The biggest part of our lives, hardest and most enjoyable part, is our work at the orphanage that sits down the street from our house. The orphanage, called simply the S.O.S. is situated on a huge piece of fenced in land, mostly devoted to grass and several large to small trees. There are 14 houses, each with about ten kids, all ranging from 3-18, girls and boys. Each house has a house mom who lives there (we're pretty sure) and takes care of all the kids, cooks, cleans. More than that the kids think of their house mom as their mother, not only a woman who cooks, cleans, and looks after them. We have come to see how each house really views themselves as a family. The kids within a house call each other brother and sister. Even after they move out of the orphanage, the family bonds seem to remain, and is maintained through visits. The orphanage is quite remarkable in this respect, at least in my eyes. When walking the grounds, except for the security guard at the gate, no adults are in site. The staff are working away in their offices, the mothers are washing clothes or cooking in the houses. The kids run free, playing where and what they like within the safety of the fence, with very little monitoring. Along with kids playing, kids working, especially the older kids, is a fixture on the grounds. Also seemingly without much supervision kids (some who don't give a darn what we say in class) are raking leaves, cutting grass, and sweeping sidewalks. Colin and I have both commented how it feels like a little bit of paradise in many ways. The oldest kids seem to be a big part of the reason the orphanage works so well. Quite contrary to rebellious, these teens are extremely engaged in the community life at the orphanage. The way they care for and look after the younger kids is quite amazing.

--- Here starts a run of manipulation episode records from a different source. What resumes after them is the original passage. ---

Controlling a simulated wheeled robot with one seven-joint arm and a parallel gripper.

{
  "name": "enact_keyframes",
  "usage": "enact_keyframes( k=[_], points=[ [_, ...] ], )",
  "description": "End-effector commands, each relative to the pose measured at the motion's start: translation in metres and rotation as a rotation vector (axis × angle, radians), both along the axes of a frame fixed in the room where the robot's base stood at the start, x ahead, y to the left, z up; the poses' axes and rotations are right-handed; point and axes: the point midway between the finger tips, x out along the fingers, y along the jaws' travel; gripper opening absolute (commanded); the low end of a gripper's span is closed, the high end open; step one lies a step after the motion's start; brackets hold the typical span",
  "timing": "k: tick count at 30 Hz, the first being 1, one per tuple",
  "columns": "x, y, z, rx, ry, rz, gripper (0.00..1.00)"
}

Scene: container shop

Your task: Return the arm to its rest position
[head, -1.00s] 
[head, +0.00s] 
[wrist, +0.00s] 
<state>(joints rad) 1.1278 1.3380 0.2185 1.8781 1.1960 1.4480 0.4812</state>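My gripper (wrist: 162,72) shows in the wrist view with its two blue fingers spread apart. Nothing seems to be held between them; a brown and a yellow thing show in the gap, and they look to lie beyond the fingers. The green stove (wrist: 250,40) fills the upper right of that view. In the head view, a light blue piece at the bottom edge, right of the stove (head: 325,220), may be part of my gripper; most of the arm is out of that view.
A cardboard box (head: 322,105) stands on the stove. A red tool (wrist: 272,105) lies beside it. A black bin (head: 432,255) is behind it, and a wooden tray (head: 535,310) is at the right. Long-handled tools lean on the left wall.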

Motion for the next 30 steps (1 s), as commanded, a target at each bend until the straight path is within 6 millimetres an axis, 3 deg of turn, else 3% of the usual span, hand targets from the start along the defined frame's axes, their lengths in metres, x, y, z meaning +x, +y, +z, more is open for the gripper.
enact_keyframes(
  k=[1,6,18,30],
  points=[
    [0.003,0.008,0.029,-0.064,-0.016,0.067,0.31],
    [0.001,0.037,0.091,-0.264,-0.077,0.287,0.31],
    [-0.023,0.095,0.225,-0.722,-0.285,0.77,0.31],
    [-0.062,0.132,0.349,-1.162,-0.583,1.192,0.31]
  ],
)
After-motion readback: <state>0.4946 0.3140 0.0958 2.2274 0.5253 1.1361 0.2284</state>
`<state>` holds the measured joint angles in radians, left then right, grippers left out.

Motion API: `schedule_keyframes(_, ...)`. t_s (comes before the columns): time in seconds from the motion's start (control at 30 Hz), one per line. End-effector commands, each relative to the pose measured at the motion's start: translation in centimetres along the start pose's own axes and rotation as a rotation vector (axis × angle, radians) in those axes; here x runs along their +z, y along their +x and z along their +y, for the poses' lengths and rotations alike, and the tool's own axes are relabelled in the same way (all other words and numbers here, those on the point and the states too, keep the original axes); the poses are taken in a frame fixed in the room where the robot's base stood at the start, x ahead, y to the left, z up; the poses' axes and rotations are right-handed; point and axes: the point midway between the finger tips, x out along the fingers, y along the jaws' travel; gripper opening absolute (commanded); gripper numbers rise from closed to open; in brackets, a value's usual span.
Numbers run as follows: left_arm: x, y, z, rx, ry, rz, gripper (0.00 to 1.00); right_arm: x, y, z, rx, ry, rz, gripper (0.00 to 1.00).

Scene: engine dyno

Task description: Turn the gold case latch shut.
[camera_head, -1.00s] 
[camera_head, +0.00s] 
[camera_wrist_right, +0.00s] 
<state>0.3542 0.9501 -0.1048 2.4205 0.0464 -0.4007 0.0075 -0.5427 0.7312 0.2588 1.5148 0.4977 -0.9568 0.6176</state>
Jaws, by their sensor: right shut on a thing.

We teach 4 days a week (though we changed schedules this week and so worked 6 days), our normal schedule runs Wed-Sun. We have four classes and we take two each day; 3-6, 7-10, 11-14, 15- and up. The only direction we were given by the director, Denise ( a great energetic man, who sweats about as much as he laughs) was to teach an hour of English everyday. It has been quite a challenge, though a fun one at times, to come up with lesson plans for all the different age groups and skill levels. After the first morning with the 3-6 year olds both Colin and I felt like the class had been two hours of getting climbed, hit, laughed at , cried to; the entire range of the extreme and ever changing attentions of these little ones. Exhausting. All of the kids old enough started back at school after their summer break, Dec-Jan, one week after we arrived. Since mandatory school is back in session,they seem less inclined to voluntarily come to our classes, but we usually have at least a few dedicated to teach. The older kids especially want to learn English and we have had some really positive experiences teaching these class, seeing them improve in real ways.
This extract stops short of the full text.